### DIRECTION
Print exactly what lies from the line with "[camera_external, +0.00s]" down to the line with "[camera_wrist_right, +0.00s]", counting both of those lines, but not the pictures.

### DATA SUPPLIED
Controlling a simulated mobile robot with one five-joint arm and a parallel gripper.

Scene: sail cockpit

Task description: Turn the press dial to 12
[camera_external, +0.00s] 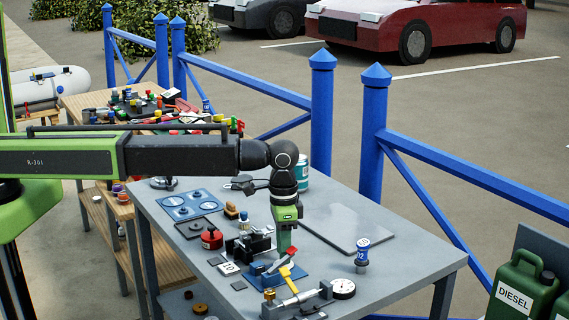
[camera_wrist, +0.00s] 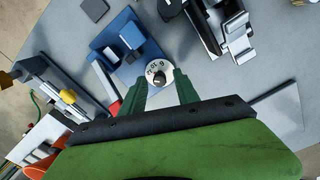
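The press dial (camera_wrist: 155,66) shows in the wrist view as a small round white face with dark numerals and a dark knob at its centre. The numerals are too small to read surely. It sits at the edge of a blue base plate (camera_wrist: 131,66) with a red-ended lever (camera_wrist: 107,85) beside it. My gripper (camera_wrist: 162,74) is open, its two green fingertips on either side of the dial's near part; I cannot tell whether they touch it. In the external view, my gripper (camera_external: 285,246) points down over the blue plate (camera_external: 262,280), and the dial cannot be made out.
A fixture with a round gauge (camera_external: 343,288) stands at the table's front. A dark vise-like block (camera_external: 248,245) is close left of my gripper. A blue-and-white cylinder (camera_external: 362,252) stands to the right. A flat grey plate (camera_external: 348,222) lies behind. The table's right corner is clear.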

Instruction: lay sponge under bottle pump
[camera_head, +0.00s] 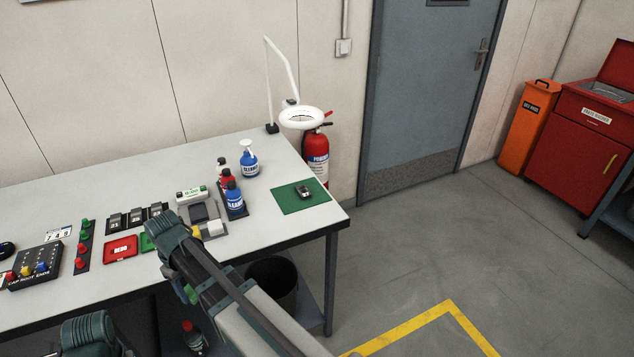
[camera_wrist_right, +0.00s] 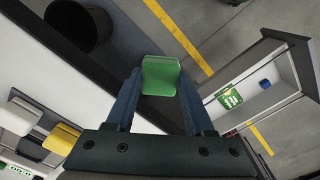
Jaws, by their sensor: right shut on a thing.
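The sponge is a green block (camera_wrist_right: 162,76), shut between the two fingertips of my right gripper (camera_wrist_right: 160,88) in the right wrist view. In the head view my right gripper (camera_head: 184,284) is largely hidden by my arm. A bit of green, likely the sponge (camera_head: 190,293), shows below the arm, by the table's front edge. The pump bottle (camera_head: 249,163), blue with a white pump top, stands upright at the table's back right, apart from the gripper. My left gripper is not in view; only part of the left arm shows at the bottom left.
The table (camera_head: 276,160) carries red and blue bottles (camera_head: 229,184) in front of the pump bottle. A green mat (camera_head: 287,203) with a small dark object lies to the right. A magnifier lamp (camera_head: 300,118) stands behind. A black bin (camera_head: 273,289) is below the front edge.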

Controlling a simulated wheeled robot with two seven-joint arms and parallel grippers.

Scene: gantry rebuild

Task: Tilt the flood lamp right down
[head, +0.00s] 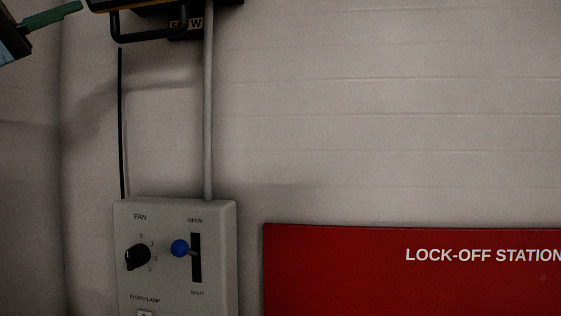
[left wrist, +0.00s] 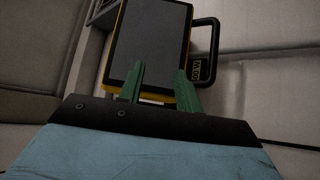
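The flood lamp (left wrist: 152,30) has a dark flat face and a yellow frame; it fills the upper middle of the left wrist view. Its black bracket (left wrist: 213,40) shows on its right. In the head view only the lamp's lower yellow edge (head: 125,5) and the bracket (head: 150,39) show at the top; the rest is cut off. My left gripper (left wrist: 160,68) has two green fingers apart, with nothing seen between them but the lamp's face behind. They overlap its lower part; contact cannot be told. In the head view one green finger of it (head: 52,14) points at the lamp from the left.
A grey control box (head: 175,212) with a black fan knob (head: 137,257) and a blue-tipped lever (head: 180,248) is below the lamp. A grey conduit (head: 208,120) and a black cable (head: 121,120) run down to it. A red lock-off station board (head: 340,270) is at lower right.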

### COMPLETE ANSWER
[camera_external, +0.00s] 
[camera_wrist, +0.00s] 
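The press dial (camera_wrist: 155,66) shows in the wrist view as a small round white face with dark numerals and a dark knob at its centre. The numerals are too small to read surely. It sits at the edge of a blue base plate (camera_wrist: 131,66) with a red-ended lever (camera_wrist: 107,85) beside it. My gripper (camera_wrist: 162,74) is open, its two green fingertips on either side of the dial's near part; I cannot tell whether they touch it. In the external view, my gripper (camera_external: 285,246) points down over the blue plate (camera_external: 262,280), and the dial cannot be made out.
A fixture with a round gauge (camera_external: 343,288) stands at the table's front. A dark vise-like block (camera_external: 248,245) is close left of my gripper. A blue-and-white cylinder (camera_external: 362,252) stands to the right. A flat grey plate (camera_external: 348,222) lies behind. The table's right corner is clear.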

Instruction: lay sponge under bottle pump
[camera_head, +0.00s] 
[camera_wrist_right, +0.00s] 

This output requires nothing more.